Here am I scrubbing the bathroom on a random Saturday. While I do this work I go through - impatience, anger, a feeling of shameful inadequacy, pride in the comprehensive way I work as I was taught (pass the white glove test), a feeling of closeness and love, and alienation and anger.
Then, I will follow the narrative of that chore and associations to that chore back through time. For me, it is cleaning the bathrooms. I have a whole history of issues with cleaning the bathrooms back through time to my grandmother's white glove tests and micromanaging my re-cleaning when I failed to meet her expectations. There is also that she was outraged that I did not already know how to clean bathrooms before she taught me (that my mother did not teach me/mother's daughter/ associated shame). Also that I was not already cleaning for my dad (failing in my role of caretaker). Then there is my dad's rage that he does not have someone who cleans the bathroom and must consider such a thing. Then there is his entitlement that some other person must be found to do this mundane chore. Then there is his anger at his wife for disastrously departing from his expectations, and at his whole life situation which also disastrously departed from his expectations.
I feel love and anger for my grandmother teaching me to do this and all the circumstances around it.

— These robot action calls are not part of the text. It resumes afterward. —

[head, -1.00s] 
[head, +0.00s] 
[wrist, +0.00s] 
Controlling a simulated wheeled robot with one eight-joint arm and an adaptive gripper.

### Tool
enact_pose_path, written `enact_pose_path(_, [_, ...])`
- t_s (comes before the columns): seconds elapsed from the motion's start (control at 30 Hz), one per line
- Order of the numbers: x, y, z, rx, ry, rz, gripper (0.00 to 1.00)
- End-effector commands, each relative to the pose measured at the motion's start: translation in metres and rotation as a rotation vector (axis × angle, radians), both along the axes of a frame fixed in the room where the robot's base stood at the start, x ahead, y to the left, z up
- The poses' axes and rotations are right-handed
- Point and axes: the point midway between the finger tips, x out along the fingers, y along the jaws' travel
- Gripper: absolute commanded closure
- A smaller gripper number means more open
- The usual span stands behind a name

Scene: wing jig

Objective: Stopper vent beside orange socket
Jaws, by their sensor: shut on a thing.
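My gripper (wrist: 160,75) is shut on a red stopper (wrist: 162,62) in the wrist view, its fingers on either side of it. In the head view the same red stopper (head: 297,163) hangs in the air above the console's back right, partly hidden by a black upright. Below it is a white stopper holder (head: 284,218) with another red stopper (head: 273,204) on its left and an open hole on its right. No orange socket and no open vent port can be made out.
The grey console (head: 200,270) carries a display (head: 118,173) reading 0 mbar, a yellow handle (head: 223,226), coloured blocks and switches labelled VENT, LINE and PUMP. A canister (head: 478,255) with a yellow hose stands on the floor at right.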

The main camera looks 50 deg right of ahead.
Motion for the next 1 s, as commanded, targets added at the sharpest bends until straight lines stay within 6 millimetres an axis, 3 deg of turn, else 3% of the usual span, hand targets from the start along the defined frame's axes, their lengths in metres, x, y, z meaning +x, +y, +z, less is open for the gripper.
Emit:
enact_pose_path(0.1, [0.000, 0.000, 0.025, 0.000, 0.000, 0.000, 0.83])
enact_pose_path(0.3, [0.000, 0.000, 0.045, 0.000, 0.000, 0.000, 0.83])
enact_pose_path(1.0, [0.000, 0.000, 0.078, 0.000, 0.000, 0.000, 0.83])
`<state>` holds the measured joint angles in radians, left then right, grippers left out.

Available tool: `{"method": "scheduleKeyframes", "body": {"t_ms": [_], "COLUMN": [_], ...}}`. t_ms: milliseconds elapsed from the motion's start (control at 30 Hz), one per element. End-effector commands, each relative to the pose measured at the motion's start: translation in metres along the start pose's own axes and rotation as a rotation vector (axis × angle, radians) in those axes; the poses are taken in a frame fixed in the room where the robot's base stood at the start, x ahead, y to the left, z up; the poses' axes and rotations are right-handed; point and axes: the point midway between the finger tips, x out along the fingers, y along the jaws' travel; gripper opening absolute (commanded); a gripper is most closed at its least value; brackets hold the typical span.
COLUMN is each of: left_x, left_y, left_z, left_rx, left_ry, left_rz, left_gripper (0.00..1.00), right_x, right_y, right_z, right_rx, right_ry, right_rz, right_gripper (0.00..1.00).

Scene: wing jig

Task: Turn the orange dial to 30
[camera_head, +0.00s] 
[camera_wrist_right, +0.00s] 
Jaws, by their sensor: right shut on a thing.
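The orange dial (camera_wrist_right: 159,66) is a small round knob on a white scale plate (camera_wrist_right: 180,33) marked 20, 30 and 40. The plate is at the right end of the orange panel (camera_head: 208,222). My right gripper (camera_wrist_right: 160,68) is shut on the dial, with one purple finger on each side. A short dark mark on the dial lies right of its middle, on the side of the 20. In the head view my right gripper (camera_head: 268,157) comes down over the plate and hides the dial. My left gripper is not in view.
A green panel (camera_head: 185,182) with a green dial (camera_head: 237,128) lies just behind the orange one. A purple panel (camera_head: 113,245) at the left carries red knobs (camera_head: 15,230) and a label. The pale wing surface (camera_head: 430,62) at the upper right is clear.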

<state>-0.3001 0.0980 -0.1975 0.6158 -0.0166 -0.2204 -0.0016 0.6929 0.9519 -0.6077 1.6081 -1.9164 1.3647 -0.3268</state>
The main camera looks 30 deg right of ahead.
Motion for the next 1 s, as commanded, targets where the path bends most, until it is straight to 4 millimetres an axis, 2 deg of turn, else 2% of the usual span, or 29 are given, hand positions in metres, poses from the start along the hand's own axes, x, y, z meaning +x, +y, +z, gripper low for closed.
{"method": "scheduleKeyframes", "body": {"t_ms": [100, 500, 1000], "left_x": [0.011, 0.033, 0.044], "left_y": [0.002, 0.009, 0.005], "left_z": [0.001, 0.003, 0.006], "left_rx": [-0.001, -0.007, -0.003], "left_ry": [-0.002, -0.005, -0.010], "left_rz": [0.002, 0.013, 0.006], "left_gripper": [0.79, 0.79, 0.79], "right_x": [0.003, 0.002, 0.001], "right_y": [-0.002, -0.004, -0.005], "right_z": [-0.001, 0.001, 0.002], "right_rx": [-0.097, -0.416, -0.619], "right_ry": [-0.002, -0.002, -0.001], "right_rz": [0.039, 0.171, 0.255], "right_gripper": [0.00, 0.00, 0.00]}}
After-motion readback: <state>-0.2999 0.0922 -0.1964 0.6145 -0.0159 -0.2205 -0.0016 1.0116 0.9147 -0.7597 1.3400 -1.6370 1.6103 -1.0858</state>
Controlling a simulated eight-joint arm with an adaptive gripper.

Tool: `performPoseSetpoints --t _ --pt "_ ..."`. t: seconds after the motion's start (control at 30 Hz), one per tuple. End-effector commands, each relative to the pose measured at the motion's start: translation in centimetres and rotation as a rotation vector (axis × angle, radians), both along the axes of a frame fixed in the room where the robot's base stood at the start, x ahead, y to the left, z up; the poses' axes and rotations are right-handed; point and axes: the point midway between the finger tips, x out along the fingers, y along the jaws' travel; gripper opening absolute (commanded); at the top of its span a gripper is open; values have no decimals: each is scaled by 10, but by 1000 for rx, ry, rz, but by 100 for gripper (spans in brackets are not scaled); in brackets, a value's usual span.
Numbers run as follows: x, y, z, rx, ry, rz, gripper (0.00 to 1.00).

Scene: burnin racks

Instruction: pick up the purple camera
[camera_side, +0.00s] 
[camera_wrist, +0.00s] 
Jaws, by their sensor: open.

And pride in my work and shame and embarrassment at its mundane, low, unimportant nature.
Edited to add: Oh and then there is all the railing at me if I did not clean the bathroom on time that I am a sloven and like my mother and lazy and a slob - all this shaming. If I don't get up at 7 on Saturday and turn the whole house out. And even if I did, no one would mention these tasks beneath mention. And no one should have to notice that these tasks happen - because the tasks have not been done. That's an outrage! Like I should not feel pride in doing what there is no pride in doing, but must be done by me or else I am the personification of outrage. No win no win no win.
Jeez its a wonder I ever get the bathroom clean at all. And you know what always blows me away is it is all ghosts. I clean my bathroom now on the house I own. It's not about my mother and father and grandmother, but those associations all come with the action.
I don't know if this helps at all. Please compost what does not. My area of difficulty these days is more with human relations and I am not getting much traction on understanding it. The above process is not working so well for me there.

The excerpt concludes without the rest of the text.